WHAT THIS TASK INVOLVES → Starting with the line that contains "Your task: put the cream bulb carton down", reproduce each line through the end of the entries exactly as written.

DATASET EXCERPTS →
>>>>>

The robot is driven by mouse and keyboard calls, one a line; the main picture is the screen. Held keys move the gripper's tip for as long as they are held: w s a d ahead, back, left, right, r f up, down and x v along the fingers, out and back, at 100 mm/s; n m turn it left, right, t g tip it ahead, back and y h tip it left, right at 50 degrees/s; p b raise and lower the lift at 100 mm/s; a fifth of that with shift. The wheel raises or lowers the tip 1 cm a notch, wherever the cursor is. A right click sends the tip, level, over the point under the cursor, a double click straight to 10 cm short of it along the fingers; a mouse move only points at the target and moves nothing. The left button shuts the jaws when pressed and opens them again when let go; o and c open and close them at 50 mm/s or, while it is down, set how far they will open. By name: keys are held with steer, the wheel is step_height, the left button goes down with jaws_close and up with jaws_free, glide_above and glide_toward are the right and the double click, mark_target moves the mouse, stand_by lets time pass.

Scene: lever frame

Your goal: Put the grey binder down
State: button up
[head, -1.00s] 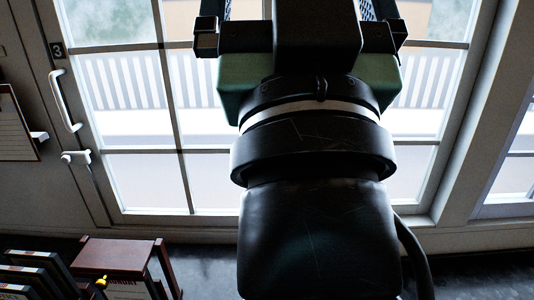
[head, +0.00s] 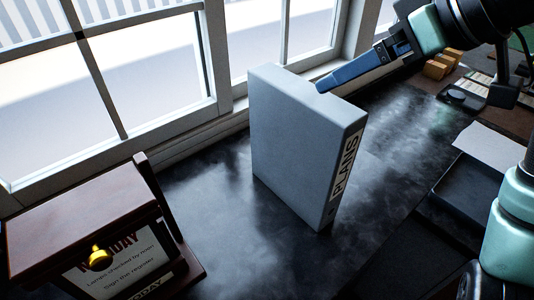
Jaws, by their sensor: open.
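The grey binder (head: 295,150) stands upright on the dark counter (head: 215,225) in the head view, near the window. Its spine, marked "PLANS", faces right toward the front. My gripper (head: 326,84) comes in from the upper right. Its blue fingers overlap the binder's top far edge in the picture. I cannot tell whether they touch it. The jaws are open, and the far finger is mostly hidden behind the near one.
A dark red wooden box (head: 85,225) with a brass knob and a printed card stands at the lower left. A black tray (head: 480,195) lies at the right. Wooden blocks (head: 442,64) sit at the back right. Counter is bare around the binder.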

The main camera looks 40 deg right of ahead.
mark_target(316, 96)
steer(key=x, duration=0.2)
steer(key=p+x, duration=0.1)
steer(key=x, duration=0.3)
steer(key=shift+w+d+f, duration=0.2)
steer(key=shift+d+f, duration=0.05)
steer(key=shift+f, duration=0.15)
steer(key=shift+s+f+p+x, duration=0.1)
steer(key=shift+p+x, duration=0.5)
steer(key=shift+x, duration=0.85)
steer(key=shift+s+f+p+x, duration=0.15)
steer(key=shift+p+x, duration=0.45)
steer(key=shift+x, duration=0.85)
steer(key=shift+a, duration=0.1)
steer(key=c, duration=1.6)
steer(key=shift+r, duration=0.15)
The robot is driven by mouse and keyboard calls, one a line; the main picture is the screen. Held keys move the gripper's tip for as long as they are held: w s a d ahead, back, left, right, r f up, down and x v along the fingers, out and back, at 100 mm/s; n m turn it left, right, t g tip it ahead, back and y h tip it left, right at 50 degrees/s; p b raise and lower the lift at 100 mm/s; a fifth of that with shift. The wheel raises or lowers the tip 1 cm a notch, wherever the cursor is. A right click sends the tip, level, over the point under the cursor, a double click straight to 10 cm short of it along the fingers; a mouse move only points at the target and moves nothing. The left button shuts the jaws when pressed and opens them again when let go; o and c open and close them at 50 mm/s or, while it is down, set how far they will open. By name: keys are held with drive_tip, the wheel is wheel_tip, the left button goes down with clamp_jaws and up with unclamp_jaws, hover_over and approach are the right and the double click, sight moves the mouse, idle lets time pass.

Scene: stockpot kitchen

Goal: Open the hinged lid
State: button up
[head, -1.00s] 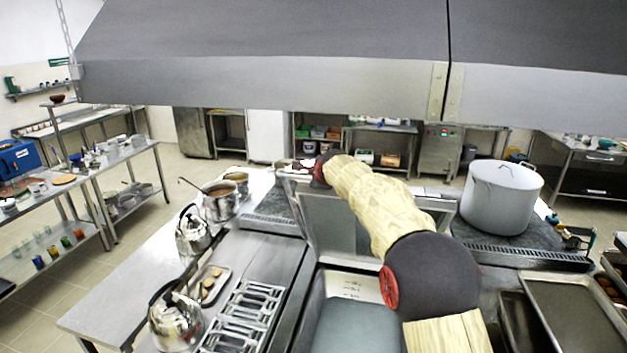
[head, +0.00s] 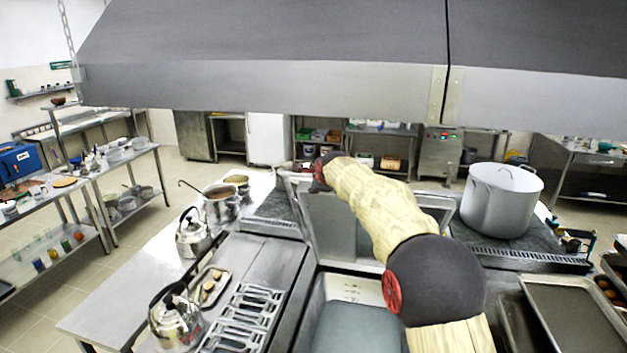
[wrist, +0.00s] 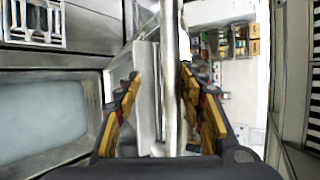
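The hinged lid (head: 336,222) is a flat metal panel. It stands steeply raised at the back of a rectangular pan (head: 355,328) with a blue-grey bottom; the pan also shows at left in the wrist view (wrist: 45,108). My arm reaches across the lid and hides part of it. My gripper (wrist: 160,72) is at the lid's far edge, with its fingers spread. A pale bar (wrist: 170,85), apparently the lid's handle, runs between the fingers, closer to the right one. I cannot tell whether either finger touches it.
A large lidded stockpot (head: 500,200) stands right of the lid. Kettles (head: 177,318), smaller pots (head: 220,204) and a slotted rack (head: 240,318) are on the left. A grey hood (head: 270,85) hangs above. Trays (head: 575,315) lie at the right front.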

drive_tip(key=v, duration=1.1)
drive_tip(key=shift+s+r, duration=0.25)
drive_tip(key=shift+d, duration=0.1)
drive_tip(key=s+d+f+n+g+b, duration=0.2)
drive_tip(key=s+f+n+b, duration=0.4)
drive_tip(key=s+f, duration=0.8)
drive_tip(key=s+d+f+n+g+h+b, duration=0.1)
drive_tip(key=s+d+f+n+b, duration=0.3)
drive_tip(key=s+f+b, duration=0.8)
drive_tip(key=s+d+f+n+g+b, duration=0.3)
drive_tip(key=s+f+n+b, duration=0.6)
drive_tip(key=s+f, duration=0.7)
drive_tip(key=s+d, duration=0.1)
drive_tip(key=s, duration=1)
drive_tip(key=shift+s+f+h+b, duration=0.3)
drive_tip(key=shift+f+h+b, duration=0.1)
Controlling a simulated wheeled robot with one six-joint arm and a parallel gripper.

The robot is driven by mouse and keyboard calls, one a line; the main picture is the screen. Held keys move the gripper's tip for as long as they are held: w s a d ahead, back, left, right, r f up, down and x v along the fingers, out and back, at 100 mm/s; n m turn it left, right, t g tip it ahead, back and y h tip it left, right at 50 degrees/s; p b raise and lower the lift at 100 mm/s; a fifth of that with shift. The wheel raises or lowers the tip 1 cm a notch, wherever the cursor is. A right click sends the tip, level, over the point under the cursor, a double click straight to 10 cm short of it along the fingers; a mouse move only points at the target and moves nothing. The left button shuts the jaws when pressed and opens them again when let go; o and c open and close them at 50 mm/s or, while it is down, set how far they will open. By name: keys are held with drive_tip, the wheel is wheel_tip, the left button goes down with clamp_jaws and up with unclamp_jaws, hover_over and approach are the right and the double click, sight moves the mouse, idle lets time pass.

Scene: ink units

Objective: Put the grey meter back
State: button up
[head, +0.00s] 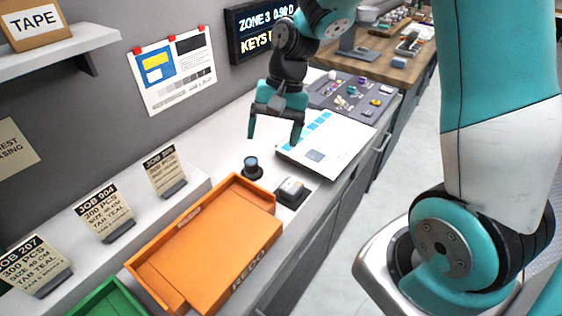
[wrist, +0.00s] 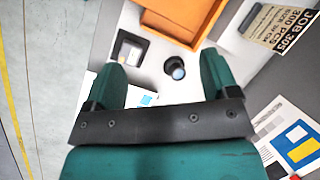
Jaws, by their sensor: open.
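A small square device with a light grey top and dark edges (head: 291,190), likely the grey meter, sits on the white bench beside the orange tray's right corner. It also shows in the wrist view (wrist: 130,48), up and left of the middle. My gripper (head: 273,140) is open and empty, pointing down above the bench. In the wrist view my fingers (wrist: 163,65) stand wide apart, with a short dark cylinder with a blue top (wrist: 174,68) seen between them. That cylinder also stands on the bench in the head view (head: 252,168), left of the square device.
An orange tray marked REDO (head: 214,250) lies nearer, with a green tray (head: 112,300) at the bottom. A white sheet with blue patches (head: 335,150) lies beyond the device. Job cards (head: 103,214) stand on the wall-side ledge.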

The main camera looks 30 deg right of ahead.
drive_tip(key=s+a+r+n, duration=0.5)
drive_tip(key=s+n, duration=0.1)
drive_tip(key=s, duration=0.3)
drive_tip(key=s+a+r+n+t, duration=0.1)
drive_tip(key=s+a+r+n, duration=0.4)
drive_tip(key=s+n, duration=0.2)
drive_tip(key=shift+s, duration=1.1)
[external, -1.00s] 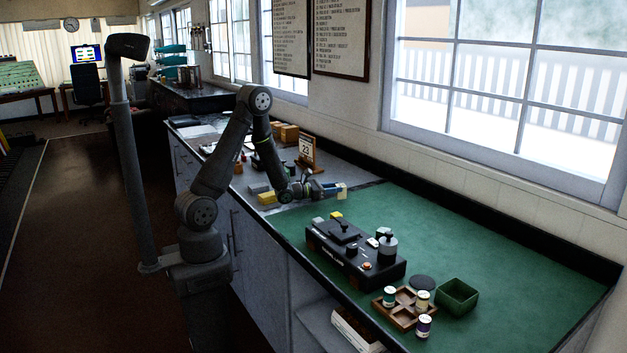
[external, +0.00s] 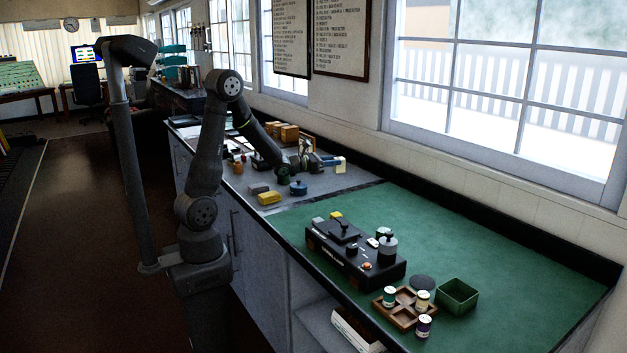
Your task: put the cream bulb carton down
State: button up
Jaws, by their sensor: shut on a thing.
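The cream bulb carton (external: 339,162) is a small pale box at the end of my gripper (external: 327,161). My gripper is shut on it and points to the right. They are over the far part of the grey counter, beyond the green mat. I cannot tell whether the carton touches the counter. My wrist hides part of what lies behind it.
A yellow block (external: 269,198), a grey block (external: 259,188) and a blue round pot (external: 298,188) stand on the near grey counter. Brown boxes (external: 289,133) are behind. A black lever frame (external: 355,254), a divided wooden tray (external: 405,308) and a green bin (external: 457,296) are on the green mat (external: 480,240).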

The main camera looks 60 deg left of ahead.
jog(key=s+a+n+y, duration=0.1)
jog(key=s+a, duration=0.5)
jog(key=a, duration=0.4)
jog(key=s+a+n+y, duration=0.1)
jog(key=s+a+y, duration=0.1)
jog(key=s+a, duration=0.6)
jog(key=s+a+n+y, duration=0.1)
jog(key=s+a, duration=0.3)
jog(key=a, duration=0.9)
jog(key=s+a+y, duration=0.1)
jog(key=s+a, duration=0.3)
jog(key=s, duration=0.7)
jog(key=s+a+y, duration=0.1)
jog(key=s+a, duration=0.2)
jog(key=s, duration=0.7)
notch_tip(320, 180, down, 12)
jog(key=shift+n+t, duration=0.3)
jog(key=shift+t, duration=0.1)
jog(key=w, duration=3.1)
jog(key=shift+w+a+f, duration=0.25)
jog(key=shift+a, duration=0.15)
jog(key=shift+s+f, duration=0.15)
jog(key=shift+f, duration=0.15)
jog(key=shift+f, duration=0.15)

<<<<<

REPLY →
Your task: put the cream bulb carton down
State: button up
Jaws, by their sensor: shut on a thing.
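The cream bulb carton (external: 339,162) is a small pale box at the end of my gripper (external: 327,161). My gripper is shut on it and points to the right. They are over the far part of the grey counter, beyond the green mat. I cannot tell whether the carton touches the counter. My wrist hides part of what lies behind it.
A yellow block (external: 269,198), a grey block (external: 259,188) and a blue round pot (external: 298,188) stand on the near grey counter. Brown boxes (external: 289,133) are behind. A black lever frame (external: 355,254), a divided wooden tray (external: 405,308) and a green bin (external: 457,296) are on the green mat (external: 480,240).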

The main camera looks 60 deg left of ahead.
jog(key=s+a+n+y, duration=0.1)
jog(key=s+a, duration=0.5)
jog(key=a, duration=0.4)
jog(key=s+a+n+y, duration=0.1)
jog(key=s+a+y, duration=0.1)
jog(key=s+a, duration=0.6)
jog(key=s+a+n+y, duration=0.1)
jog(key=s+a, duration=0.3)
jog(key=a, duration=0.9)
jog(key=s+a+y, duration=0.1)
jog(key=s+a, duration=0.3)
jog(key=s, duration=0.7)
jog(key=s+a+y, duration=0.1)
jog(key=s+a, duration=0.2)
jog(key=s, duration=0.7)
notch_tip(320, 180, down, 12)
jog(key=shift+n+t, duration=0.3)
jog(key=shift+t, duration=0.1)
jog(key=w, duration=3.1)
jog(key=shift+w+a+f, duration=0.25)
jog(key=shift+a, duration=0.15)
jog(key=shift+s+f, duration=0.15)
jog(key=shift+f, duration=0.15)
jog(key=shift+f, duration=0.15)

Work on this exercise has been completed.